As we’ve explored in a number of different contexts throughout the semester, you can get a different sense of texts if you do pattern recognition at a slightly different angle. So far this has meant that we’ve considered a novel via its geography and a poetry collection at the macro level. And then there was that whole AMBP thing. But in each case, we did the “normal” English thing by reading and discussing the texts and then looking at them through a computational lens.
But what if we decided to do pattern recognition on some an amount of reading that we couldn’t possibly handle in the final weeks of the semester? Consider this one last crazy digital humanities experiment!
The Nitty Gritty
Collectively, we will finish building a dataset of all of Hemingway’s stories, novels, and nonfiction. (Say, “Thanks!” to last year’s class for getting us started.) Individually, you will be scanning a number of pages from one or two of his books and then processing those scans with optical character recognition (OCR) software.
It turns out that books can be kind of hard to scan since there’s all that pesky page-turning to deal with.

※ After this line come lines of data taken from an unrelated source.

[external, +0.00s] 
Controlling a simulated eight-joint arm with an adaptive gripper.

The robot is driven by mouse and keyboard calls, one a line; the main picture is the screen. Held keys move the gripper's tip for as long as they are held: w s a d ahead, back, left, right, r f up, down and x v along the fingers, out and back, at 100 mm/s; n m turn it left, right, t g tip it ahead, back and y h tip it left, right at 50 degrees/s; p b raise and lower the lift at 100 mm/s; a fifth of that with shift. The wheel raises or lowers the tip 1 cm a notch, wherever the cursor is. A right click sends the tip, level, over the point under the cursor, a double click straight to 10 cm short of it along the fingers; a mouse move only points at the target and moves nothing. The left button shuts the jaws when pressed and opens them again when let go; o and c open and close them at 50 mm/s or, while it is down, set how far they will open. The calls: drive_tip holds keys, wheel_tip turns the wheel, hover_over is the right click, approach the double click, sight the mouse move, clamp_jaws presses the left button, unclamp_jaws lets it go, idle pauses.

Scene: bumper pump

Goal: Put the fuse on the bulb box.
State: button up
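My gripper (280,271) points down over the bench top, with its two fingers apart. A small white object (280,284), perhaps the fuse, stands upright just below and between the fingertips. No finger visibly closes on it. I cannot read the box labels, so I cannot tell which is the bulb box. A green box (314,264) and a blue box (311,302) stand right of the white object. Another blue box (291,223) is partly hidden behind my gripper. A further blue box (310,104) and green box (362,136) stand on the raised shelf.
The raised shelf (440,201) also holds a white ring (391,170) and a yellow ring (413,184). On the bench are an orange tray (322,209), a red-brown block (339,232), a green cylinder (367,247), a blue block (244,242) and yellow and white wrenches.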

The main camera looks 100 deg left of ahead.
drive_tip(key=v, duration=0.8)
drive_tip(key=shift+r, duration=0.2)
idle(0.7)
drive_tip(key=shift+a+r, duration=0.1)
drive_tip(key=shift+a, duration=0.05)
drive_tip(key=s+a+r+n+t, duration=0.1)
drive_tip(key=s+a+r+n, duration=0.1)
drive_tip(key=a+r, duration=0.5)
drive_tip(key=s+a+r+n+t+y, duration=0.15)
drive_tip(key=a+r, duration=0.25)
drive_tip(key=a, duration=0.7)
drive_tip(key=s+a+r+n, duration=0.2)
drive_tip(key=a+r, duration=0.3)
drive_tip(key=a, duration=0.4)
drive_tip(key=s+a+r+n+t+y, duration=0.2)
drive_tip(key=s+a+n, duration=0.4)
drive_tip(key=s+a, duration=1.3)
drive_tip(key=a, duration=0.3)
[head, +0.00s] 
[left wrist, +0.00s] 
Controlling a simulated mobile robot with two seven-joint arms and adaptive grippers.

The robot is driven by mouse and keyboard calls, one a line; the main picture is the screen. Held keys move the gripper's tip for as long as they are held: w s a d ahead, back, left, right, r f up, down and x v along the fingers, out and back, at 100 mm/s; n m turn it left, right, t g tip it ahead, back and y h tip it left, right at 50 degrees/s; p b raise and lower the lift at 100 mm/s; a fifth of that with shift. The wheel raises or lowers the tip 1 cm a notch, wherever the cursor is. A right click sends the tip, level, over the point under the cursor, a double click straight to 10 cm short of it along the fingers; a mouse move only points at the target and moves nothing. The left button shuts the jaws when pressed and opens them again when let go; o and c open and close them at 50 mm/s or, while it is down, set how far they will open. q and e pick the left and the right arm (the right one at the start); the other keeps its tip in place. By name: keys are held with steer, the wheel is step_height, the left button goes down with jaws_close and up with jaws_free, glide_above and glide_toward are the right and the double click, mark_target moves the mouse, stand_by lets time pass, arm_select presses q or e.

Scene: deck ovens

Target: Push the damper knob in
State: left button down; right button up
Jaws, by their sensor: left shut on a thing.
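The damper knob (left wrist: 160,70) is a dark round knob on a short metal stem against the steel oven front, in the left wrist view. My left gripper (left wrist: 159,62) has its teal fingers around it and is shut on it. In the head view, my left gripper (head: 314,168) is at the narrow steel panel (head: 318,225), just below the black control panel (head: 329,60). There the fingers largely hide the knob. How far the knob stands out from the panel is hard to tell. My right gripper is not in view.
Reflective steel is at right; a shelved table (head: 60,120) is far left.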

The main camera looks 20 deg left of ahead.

We’re going to simplify things by making these books less book-like and removing their bindings.
- You will scan the pages that you are assigned, turning the pages into PDFs. If you have selections from multiple books, please scan those pages in two chunks, creating two different files.
- There are a number of printers around the Woodruff Library that have automatic feeders and that can scan both sides of the page. You can come and do this work in the Emory Center for Digital Scholarship, where my home base is (3rd floor of the Woodruff Library). I can even show you how it works. I estimate that it will take you 15 minutes to do the scanning. The scanners will email you the file.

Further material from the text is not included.